I am now reading David Hepworth’s rock history “Never A Dull Moment – 1971”. It has just been released on Amazon Kindle. I must admit that I have a strong connection to the subject matter, for 1971 was my introduction, at the tender age of fifteen, to the world of the live rock concert. Unlike Mr. Hepworth’s experience in the UK, the audiences I was acquainted with were high, on at least marijuana and booze, and were not so much respectful listeners as participants in the performance.
My memories of the occasion are vivid. I was partying with some recent acquaintances (what might now be termed “pre-gaming”) when someone mentioned that Black Sabbath was playing that night at the Capitol Theater. I was not a huge Sabbath fan at the time but I had never been to a rock concert before, so, “Why not?” While on the ticket line we heard that Sabbath had been booed off the stage the night before and therefore the headliner was now Humble Pie and the opening act was Yes. I knew that Humble Pie was Steve Marriott’s (ex Small Faces) group, but, I had never actually heard anything by Yes. I did remember a friend of mine, who was always stoned, holding the Yes album and blathering on about how incredible it was, but I had never heard their music.
As I walked into the theater, a former Art Deco, gilded age movie palace of the 1920’s designed by renowned architect Thomas Lamb, I saw a girl from school whom I thought was way above my social status and she greeted me like an old friend. Surprisingly, there was an easy camaraderie in the air. Humble Pie provided a testosterone fueled set sufficient to thrill any fifteen year old male and Peter Frampton’s intelligent guitar lines kept my interest when the sexual innuendo got boring.
Nevertheless, the biggest surprise of the night was the opening act Yes. No one was prepared for their virtuosity and their entirely new and fresh approach to rock music. Yet they were not intimidating at all. Jon Anderson was so comfortable and down to earth that he quickly won over the crowd ( a crowd that had driven Ozzy Osborne and company away the night before). I remember when someone in the crowd gave him a bottle of beer, he drank it and proceeded to sing the praises of Budweiser! We all left being more interested in Yes than in either Black Sabbath or Humble Pie.
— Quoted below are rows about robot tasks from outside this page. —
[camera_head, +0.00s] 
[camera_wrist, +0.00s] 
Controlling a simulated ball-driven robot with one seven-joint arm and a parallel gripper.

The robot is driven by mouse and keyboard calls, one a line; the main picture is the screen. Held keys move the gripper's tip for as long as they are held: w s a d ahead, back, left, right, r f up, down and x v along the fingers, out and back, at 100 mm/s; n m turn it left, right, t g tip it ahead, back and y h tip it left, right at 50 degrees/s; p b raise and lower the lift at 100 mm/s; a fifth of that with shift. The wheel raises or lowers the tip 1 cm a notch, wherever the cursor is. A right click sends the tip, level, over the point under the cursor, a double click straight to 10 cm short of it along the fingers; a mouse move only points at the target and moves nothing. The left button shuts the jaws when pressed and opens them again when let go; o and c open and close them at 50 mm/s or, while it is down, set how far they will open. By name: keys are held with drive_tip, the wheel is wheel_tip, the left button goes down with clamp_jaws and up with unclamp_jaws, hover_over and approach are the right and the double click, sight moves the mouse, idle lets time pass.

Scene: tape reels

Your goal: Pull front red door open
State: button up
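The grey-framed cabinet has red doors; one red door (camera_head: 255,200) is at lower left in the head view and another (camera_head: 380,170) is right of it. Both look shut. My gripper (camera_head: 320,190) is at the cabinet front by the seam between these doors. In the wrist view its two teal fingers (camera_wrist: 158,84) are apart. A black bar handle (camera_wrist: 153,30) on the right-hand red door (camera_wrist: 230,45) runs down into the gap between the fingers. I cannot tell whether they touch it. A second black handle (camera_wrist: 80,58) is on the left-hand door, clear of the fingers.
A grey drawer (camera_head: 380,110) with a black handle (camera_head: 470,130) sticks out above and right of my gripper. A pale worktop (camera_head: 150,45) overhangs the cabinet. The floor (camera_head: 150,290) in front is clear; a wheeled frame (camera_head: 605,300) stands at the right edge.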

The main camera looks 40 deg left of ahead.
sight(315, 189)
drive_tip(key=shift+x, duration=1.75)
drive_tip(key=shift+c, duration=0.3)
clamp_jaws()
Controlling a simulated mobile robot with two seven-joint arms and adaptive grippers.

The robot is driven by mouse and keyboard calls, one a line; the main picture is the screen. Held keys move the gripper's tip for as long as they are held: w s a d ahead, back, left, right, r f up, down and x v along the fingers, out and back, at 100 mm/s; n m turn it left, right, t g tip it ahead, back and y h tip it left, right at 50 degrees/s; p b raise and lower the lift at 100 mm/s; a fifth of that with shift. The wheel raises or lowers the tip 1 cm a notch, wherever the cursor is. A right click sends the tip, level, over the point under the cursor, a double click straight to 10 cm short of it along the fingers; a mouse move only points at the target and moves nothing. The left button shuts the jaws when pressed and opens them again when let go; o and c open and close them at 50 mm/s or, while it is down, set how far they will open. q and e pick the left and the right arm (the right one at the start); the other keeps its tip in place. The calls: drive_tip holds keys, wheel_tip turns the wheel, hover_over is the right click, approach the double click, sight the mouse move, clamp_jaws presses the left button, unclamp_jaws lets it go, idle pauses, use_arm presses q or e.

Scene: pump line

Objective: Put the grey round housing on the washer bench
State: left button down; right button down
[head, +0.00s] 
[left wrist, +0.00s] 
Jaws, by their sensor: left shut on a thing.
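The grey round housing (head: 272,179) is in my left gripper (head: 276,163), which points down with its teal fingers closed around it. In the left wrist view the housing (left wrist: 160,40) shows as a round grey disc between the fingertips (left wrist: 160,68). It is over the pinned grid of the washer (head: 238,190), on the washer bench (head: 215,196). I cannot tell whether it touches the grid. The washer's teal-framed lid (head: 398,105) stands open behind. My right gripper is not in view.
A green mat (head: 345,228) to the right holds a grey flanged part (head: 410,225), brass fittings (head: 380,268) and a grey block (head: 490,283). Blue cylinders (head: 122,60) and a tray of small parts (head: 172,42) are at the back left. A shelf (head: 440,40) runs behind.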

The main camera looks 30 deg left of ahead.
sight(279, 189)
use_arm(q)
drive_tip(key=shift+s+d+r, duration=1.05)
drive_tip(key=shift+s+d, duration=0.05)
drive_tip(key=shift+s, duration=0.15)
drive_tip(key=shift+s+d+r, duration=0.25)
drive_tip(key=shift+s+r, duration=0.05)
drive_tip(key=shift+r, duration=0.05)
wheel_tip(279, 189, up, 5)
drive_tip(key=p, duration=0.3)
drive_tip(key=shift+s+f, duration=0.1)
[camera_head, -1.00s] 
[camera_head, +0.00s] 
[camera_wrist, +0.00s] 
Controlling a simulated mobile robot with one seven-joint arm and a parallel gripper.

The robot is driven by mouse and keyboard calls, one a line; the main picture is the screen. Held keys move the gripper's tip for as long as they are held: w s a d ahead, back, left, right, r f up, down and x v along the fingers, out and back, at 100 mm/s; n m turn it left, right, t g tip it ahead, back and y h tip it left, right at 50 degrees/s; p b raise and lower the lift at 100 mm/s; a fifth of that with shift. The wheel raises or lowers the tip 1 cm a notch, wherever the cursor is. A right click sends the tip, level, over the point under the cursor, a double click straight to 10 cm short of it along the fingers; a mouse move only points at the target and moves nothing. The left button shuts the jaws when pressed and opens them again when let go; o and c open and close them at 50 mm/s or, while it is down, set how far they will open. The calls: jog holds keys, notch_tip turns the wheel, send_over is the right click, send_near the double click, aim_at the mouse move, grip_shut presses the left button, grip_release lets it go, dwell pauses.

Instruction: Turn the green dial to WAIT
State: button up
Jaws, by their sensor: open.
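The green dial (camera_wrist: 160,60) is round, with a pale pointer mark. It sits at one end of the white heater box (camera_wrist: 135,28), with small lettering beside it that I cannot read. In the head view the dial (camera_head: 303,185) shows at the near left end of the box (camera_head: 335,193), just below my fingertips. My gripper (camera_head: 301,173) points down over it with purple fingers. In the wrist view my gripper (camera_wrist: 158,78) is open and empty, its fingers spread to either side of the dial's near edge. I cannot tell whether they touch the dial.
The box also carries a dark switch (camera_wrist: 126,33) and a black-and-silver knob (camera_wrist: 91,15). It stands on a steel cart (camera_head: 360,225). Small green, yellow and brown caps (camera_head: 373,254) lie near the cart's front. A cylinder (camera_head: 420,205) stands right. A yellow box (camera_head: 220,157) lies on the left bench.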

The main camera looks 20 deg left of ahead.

So far, I am really enjoying the book. I can get past the conceit the author has that the year of 1971 was the best year in rock as I could easily make the same argument for any number of years. I am only partly into the third chapter so it would be hard for me to comment on the entire book. That being said, it seems to me that rather than 1971 being the defining year in rock music it was the year that rock radio changed from that great experiment of the late 1960’s in free form, underground music to the tightly formatted radio of today where the most popular songs of the masses are played ad infinitum until you are sick of them. Nevertheless, there really was in that year an intersection of truly talented artists with equally talented producers, engineers, etc., leaving us with an important recorded legacy. I will let you know how the rest of the book is.